Podcast: The New Yorker Radio Hour
Episode: Rebecca Traister Is Happy to Be Mad
Date: October 5, 2018
Host: David Remnick
Guest: Rebecca Traister
This episode examines the central role of anger—particularly women’s anger—in political and social change, through the lens of Rebecca Traister’s book Good and Mad: The Revolutionary Power of Women's Anger. The conversation spans current events such as the Kavanaugh hearings and the #MeToo movement, the history of women’s activism, and the complex intersections of race, gender, and power. Traister and Remnick delve into the personal and collective importance of expressing anger, what it reveals about American society, and how it can be harnessed to push for justice.
On Anger’s Power:
“This book is in large measure about anger, the legitimacy of anger, the deployment of anger historically toward good.”
— David Remnick, 03:51
On the Role of White Women and Race in Feminism:
“I was acutely aware of my identity as a white woman, the degree to which my work has been blinkered by my whiteness, my work on feminism, the degree to which I have been pushed to be better, to think more clearly about race and class. That's been a big part of my evolution as a writer.”
— Rebecca Traister, 04:10
On Difficult Change:
“It asks of us to complicate those incredibly intimate relationships... We are changing rules partway through the game. That's what this process is asking us to do... I do feel for those guys. That doesn't mean that I don't think the process is necessary.”
— Rebecca Traister, 15:00
On the Misinterpretation of Women’s Anger:
“They don't know you're furious. They think you're sad and will be pleased because they got to you.”
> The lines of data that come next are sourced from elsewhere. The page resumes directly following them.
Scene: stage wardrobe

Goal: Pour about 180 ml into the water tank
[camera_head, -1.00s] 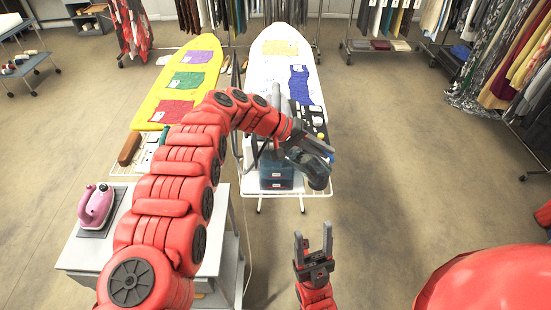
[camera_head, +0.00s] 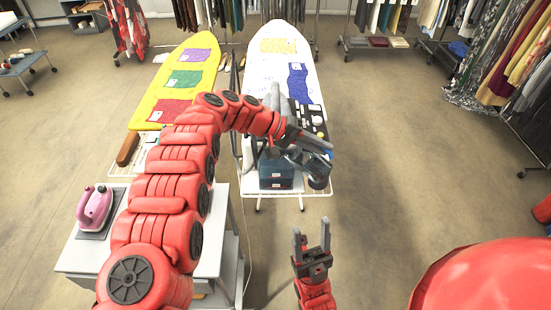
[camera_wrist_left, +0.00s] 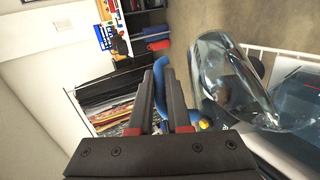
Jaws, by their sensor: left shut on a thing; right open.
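A clear jug (camera_head: 319,181) hangs tilted from my left gripper (camera_head: 320,147), over the near end of the white ironing board. My left gripper is shut on its blue handle; in the left wrist view, the fingers (camera_wrist_left: 162,100) stand beside the clear jug body (camera_wrist_left: 232,85). The dark blue, box-like water tank (camera_head: 276,180) sits on the white rack, just left of the jug. My forearm partly covers the area above the tank. I cannot tell whether water is flowing. My right gripper (camera_head: 312,246) is open and empty, low in the head view.
The white ironing board (camera_head: 262,75) and a yellow one (camera_head: 172,80) stretch away behind. A pink iron (camera_head: 97,208) rests on a small table (camera_head: 75,255) at the left. Clothes racks line the back and right. The floor (camera_head: 405,190) at the right is free.

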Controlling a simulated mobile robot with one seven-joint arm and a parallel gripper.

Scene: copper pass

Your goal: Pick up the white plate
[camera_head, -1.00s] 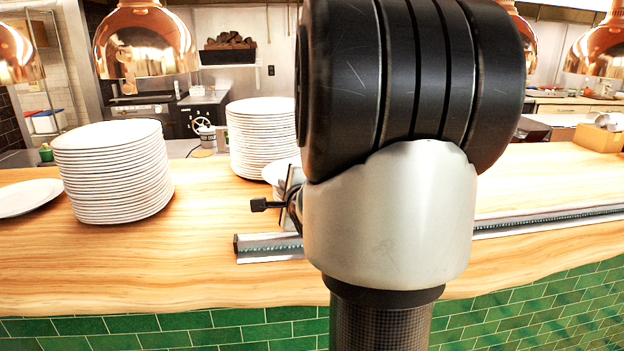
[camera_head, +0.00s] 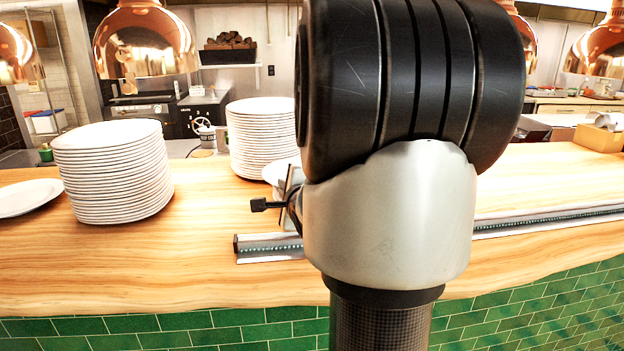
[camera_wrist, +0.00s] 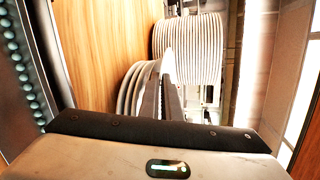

— Anonymous manager to Rebecca Traister, 09:39
David Remnick’s calm, probing style draws out Rebecca Traister’s passionate yet reflective voice. The conversation is earnest, direct, and at times confessional—Traister speaks openly about her own evolution, discomfort, and the messy realities underlying social change. The episode is candid about intersections of gender and race and doesn’t sermonize or offer easy solutions, instead emphasizing the legitimacy of anger as a transformative social force.
The episode closes with mutual appreciation and a restatement of the importance of Traister’s book in helping men and women alike better understand this charged moment in American life.